In the short term, many financial institutions that had relied on the transition portion of the BIC Exemption are considering their next steps. One option that is being considered is retreating from fiduciary status. A second alternative is reliance on Field Assistance Bulletin 2018-02 (the “FAB”). Under the FAB, DOL has taken the position that, until after regulations, exemptions, or other administrative guidance are issued, it will not pursue prohibited transaction claims against fiduciaries “who are working diligently and in good faith to comply with the impartial conduct standards for transactions that would have been exempted” had the Fiduciary Rule and related exemptions not been struck down.

Looking further ahead, financial institutions will likely be reengaging with regulators. The SEC has proposed a slate of rules that would cover the retirement space. Separately, financial institutions that achieved BIC Exemption compliance may seek new exemptions that provide broad relief for advice fiduciaries. Finally, consumer groups are likely to continue to push for additional consumer protection regulations at both the state and federal level. 

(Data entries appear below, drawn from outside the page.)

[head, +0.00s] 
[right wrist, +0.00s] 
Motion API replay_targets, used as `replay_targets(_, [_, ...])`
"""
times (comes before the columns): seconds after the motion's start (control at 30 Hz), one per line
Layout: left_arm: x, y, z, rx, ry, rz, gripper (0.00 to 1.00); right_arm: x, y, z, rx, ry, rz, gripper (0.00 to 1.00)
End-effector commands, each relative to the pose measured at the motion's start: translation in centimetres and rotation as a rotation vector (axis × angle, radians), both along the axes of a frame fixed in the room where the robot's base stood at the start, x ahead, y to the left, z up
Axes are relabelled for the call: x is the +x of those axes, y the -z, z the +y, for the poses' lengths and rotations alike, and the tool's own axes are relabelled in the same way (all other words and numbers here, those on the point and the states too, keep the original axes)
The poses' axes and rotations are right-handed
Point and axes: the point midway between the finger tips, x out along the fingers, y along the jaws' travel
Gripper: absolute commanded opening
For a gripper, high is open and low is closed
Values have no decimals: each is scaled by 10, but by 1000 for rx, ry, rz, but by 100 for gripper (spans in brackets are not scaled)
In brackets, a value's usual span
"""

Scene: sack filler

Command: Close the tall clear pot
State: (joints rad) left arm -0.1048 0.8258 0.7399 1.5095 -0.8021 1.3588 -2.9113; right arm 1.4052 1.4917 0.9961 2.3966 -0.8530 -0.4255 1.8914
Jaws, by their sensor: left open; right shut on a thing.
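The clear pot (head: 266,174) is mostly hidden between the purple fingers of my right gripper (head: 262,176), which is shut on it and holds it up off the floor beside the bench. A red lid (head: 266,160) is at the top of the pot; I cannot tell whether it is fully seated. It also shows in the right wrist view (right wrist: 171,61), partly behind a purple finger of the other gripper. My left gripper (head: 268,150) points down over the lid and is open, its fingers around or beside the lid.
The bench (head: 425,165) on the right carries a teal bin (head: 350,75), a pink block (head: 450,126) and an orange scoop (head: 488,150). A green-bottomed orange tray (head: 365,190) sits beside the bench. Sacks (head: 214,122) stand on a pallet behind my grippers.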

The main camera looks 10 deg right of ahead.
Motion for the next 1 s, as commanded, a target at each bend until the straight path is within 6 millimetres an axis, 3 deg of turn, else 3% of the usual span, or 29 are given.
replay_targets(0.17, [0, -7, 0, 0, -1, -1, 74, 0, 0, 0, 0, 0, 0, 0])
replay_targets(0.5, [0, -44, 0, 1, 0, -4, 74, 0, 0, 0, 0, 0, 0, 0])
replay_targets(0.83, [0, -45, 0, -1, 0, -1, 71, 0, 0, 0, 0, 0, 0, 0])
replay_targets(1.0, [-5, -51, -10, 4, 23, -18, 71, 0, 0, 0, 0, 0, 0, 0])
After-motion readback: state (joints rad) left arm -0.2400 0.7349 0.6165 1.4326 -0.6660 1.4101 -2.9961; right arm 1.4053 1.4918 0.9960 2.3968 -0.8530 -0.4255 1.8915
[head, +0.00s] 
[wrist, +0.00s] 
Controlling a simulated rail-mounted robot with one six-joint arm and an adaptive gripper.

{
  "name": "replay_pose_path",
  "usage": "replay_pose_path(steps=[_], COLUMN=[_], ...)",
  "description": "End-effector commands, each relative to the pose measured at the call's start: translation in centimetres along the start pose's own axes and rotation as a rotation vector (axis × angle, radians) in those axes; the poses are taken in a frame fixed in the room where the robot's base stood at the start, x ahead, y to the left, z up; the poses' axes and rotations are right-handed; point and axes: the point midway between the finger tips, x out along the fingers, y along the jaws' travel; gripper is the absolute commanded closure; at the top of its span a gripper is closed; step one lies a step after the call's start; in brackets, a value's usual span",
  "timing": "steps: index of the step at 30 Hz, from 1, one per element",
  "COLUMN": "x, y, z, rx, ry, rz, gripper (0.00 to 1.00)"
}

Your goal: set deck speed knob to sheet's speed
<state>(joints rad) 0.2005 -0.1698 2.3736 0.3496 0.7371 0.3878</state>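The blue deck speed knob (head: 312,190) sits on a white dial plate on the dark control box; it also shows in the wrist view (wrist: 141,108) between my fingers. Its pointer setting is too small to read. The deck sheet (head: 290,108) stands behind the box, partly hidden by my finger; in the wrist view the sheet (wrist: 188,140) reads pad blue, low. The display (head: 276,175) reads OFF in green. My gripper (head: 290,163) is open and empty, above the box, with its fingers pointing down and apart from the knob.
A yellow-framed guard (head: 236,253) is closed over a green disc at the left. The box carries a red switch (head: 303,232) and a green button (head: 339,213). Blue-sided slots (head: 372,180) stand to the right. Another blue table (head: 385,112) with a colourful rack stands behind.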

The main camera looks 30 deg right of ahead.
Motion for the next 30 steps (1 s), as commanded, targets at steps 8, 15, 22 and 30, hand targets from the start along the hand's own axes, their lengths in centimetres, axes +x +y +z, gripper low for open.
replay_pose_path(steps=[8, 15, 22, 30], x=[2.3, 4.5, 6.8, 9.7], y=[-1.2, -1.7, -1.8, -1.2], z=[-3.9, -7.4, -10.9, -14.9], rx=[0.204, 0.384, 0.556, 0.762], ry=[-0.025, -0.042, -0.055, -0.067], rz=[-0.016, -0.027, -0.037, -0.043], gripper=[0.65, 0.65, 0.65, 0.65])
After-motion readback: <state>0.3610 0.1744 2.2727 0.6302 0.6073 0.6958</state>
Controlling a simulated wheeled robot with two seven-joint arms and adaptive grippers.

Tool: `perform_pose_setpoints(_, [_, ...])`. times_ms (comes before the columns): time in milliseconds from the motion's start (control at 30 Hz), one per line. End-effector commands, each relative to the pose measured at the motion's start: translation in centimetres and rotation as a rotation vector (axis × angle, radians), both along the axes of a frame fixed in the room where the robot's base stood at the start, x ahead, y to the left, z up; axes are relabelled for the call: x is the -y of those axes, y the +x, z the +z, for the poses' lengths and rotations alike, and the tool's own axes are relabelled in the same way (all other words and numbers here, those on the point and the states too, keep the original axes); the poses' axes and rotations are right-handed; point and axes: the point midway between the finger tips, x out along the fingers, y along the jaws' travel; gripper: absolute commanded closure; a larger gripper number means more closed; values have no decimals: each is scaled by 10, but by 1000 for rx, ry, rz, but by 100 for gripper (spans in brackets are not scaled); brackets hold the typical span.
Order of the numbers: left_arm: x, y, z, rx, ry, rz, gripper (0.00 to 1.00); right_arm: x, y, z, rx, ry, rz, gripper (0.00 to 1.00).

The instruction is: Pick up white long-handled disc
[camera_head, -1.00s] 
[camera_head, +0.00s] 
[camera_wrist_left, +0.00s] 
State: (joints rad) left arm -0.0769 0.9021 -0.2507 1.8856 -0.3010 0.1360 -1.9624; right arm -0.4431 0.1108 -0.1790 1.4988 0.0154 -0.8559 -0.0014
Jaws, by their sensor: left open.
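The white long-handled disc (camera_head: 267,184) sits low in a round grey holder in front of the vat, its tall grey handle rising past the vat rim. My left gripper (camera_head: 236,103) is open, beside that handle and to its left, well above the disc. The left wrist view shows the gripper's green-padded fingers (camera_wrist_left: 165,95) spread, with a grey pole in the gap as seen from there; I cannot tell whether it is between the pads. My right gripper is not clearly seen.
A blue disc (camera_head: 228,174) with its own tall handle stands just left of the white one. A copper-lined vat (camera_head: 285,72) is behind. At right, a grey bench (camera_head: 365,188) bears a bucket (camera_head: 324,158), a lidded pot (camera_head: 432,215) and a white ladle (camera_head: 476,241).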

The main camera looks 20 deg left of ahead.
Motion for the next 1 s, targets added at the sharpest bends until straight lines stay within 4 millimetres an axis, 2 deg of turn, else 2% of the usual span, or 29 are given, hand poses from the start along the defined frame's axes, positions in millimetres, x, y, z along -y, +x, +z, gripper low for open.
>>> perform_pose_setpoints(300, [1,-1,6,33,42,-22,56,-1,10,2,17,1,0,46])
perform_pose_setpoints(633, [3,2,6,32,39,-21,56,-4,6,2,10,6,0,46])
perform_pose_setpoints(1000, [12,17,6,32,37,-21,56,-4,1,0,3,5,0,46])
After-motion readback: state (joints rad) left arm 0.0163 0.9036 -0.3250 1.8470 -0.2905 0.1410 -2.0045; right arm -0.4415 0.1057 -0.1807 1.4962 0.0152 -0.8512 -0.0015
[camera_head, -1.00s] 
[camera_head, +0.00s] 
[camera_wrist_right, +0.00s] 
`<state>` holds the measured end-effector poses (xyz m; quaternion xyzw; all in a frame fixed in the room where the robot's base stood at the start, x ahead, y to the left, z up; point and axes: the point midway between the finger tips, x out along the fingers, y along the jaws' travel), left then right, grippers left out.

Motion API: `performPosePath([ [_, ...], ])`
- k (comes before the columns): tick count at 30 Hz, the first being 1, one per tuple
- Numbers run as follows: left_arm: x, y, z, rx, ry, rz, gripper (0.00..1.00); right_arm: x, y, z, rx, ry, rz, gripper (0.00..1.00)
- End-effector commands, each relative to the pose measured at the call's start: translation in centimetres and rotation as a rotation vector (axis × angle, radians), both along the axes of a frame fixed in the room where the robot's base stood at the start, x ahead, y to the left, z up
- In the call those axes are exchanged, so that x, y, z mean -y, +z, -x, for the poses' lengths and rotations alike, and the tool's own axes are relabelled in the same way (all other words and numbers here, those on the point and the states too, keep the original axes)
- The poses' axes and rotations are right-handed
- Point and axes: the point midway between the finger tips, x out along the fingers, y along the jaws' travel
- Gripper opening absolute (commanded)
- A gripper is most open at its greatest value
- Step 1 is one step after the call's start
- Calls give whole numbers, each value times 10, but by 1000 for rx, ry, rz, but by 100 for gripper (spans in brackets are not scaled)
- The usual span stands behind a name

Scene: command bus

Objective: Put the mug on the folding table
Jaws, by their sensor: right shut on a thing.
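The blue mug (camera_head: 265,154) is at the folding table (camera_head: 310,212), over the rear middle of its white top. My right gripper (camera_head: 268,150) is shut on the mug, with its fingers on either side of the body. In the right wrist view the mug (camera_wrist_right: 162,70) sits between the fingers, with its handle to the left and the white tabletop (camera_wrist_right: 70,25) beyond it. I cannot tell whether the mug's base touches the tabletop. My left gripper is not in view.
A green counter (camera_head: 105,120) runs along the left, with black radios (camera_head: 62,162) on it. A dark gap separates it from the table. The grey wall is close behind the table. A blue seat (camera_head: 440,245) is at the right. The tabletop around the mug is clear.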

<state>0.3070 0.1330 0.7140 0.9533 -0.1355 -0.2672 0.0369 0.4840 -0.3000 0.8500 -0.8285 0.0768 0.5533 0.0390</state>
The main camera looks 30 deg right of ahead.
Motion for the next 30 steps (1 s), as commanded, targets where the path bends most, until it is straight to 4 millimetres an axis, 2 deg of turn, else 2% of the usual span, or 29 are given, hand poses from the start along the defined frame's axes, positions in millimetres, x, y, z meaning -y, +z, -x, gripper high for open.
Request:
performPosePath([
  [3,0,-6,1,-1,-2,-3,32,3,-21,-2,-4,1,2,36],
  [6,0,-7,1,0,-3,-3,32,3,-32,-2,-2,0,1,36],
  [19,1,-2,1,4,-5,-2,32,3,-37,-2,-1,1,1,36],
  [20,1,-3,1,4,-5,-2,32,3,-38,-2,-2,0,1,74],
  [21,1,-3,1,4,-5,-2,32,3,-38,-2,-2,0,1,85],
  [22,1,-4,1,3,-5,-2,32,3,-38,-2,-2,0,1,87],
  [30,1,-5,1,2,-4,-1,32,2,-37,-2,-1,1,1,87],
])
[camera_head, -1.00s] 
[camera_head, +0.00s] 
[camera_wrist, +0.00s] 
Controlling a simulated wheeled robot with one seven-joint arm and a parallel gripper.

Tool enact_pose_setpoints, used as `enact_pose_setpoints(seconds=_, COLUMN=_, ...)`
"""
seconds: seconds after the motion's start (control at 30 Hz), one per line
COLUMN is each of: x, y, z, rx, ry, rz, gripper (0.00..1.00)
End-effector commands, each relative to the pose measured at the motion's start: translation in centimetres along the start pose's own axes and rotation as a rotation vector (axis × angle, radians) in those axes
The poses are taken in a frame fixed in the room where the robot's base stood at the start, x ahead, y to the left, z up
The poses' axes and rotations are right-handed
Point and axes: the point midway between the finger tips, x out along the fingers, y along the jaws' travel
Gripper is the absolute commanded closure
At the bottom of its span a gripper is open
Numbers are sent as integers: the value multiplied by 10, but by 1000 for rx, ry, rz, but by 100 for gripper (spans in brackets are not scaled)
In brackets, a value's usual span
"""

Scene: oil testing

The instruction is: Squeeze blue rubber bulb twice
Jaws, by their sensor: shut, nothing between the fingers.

Plan sponsors will want to hold tight to see what service providers do unless a plan sponsor is in the middle of service provider negotiations now – in which case, planning for contingencies in your negotiations may be wise. In particular, plan sponsors can expect to receive new communications from service providers who had been relying on the BIC on new strategies available to avoid prohibited transactions (including under the FAB). Plan sponsors will also want to evaluate what standards they want to apply to rollover recommendation services in the future given the apparent reinstatement of the Deseret Opinion, which calls into question whether one-time rollover recommendations are investment advice if they are made by a person serving as a fiduciary for other purposes.